O problema é que, até hoje, passados quase 25 anos da promulgação da Constituição, ainda não foi votada nenhuma lei que regulamente o direito de greve dos servidores públicos civis. A realidade, entretanto, tem ignorado essa situação, já que as paralisações vêm ocorrendo, de forma reiterada, em todas as áreas, exista ou não norma que trate da questão. Os conflitos não ficam à mercê da benevolência do Direito.

Ante a lamentável omissão do Congresso Nacional, a situação já chegou à apreciação do Supremo Tribunal Federal, cujo entendimento foi de que, nos casos de paralisação do funcionalismo público (e enquanto não for instituída lei específica tratando da questão), deve ser aplicada a norma que trata da greve na iniciativa privada.

A decisão foi importante, pois criou uma referência. Todavia, apenas trouxe uma solução provisória, paliativa, de modo que a questão principal ainda está longe de ser resolvida. Assim, não se pode deixar de refletir, debater e repensar o tema, cabendo à opinião pública um importante papel: pressionar e exigir a criação de regras claras, acessíveis e urgentes.

Como relembra Edgar Morin, “não existe conhecimento que seja um reflexo fotográfico da realidade”, daí porque a democracia inspira nossa “capacidade de questionar as verdades que parecem dogmas evidentes no sistema de ideias em que se encontram”.

A situação beira o colapso.
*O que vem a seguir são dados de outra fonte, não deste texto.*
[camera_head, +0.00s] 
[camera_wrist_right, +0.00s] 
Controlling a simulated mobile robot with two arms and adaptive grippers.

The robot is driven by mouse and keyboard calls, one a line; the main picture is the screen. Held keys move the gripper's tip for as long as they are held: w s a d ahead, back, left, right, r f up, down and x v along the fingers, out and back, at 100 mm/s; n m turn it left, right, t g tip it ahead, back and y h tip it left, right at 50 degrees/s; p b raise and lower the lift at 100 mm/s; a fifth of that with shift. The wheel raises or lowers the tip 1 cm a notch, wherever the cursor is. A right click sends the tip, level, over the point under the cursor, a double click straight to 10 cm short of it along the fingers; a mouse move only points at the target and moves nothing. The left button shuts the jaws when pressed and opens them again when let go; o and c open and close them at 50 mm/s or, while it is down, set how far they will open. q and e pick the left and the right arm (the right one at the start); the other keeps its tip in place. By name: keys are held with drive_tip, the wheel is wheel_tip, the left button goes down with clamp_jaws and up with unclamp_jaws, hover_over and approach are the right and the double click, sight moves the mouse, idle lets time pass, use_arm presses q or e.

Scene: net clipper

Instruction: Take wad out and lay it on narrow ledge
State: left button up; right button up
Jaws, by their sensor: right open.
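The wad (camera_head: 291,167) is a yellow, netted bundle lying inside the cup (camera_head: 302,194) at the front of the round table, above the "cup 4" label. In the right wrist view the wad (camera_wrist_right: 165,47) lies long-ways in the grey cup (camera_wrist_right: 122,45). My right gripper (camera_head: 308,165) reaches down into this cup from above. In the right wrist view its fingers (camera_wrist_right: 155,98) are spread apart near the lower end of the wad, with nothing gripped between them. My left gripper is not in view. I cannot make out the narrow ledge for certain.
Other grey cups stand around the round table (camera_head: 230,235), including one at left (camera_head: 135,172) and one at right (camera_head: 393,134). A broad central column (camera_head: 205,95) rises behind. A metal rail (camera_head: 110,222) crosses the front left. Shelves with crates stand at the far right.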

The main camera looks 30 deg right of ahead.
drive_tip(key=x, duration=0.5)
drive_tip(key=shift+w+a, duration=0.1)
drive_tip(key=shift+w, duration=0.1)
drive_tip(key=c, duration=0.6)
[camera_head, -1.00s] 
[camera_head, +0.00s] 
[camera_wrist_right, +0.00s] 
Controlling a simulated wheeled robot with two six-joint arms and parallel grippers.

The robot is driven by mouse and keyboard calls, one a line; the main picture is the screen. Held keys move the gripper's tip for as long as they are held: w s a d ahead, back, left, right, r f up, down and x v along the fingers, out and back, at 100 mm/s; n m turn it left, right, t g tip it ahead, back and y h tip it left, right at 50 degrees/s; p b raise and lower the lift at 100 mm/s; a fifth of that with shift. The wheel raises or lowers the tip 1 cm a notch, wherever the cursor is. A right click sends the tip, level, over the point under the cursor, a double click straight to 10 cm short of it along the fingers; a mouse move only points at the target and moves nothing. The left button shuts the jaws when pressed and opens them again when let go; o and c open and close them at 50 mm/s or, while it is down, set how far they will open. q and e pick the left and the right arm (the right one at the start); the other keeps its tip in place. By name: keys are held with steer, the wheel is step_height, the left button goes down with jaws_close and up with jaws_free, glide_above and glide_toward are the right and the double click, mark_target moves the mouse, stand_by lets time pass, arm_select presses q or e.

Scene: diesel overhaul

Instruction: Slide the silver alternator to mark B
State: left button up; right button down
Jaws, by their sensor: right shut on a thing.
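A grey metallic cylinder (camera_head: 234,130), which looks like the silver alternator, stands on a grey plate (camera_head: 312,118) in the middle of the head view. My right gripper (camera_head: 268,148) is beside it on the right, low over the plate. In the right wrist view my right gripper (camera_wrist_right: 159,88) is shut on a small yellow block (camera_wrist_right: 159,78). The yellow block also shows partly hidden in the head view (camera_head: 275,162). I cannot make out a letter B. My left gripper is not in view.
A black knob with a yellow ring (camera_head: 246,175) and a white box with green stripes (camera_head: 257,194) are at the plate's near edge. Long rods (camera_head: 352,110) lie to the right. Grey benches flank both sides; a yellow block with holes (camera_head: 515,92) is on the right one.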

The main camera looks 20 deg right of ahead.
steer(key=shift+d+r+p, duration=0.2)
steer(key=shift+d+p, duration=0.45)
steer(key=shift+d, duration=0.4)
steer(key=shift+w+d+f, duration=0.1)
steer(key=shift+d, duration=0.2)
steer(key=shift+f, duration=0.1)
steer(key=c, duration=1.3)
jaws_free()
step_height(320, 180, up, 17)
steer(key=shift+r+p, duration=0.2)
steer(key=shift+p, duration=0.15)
Enquanto não houver uma regulamentação objetiva e técnica da greve no serviço público, será a população – e somente ela – quem continuará experimentando a apreensão, insegurança e desolação que somente a inércia das legislaturas desinteressadas podem proporcionar.

Da mesma forma que a Espada de Dâmocles, pendurada apenas por um fio, pendia ameaçadora sobre a cabeça de Dionísio, tirano de Siracusa, o Congresso Nacional tem, mais uma vez, condenado a sociedade à danação iminente, reafirmando, assim, o abismo que se posta entre eleitores e eleitos. Até quando se poderá resistir, até que o fio seja cortado?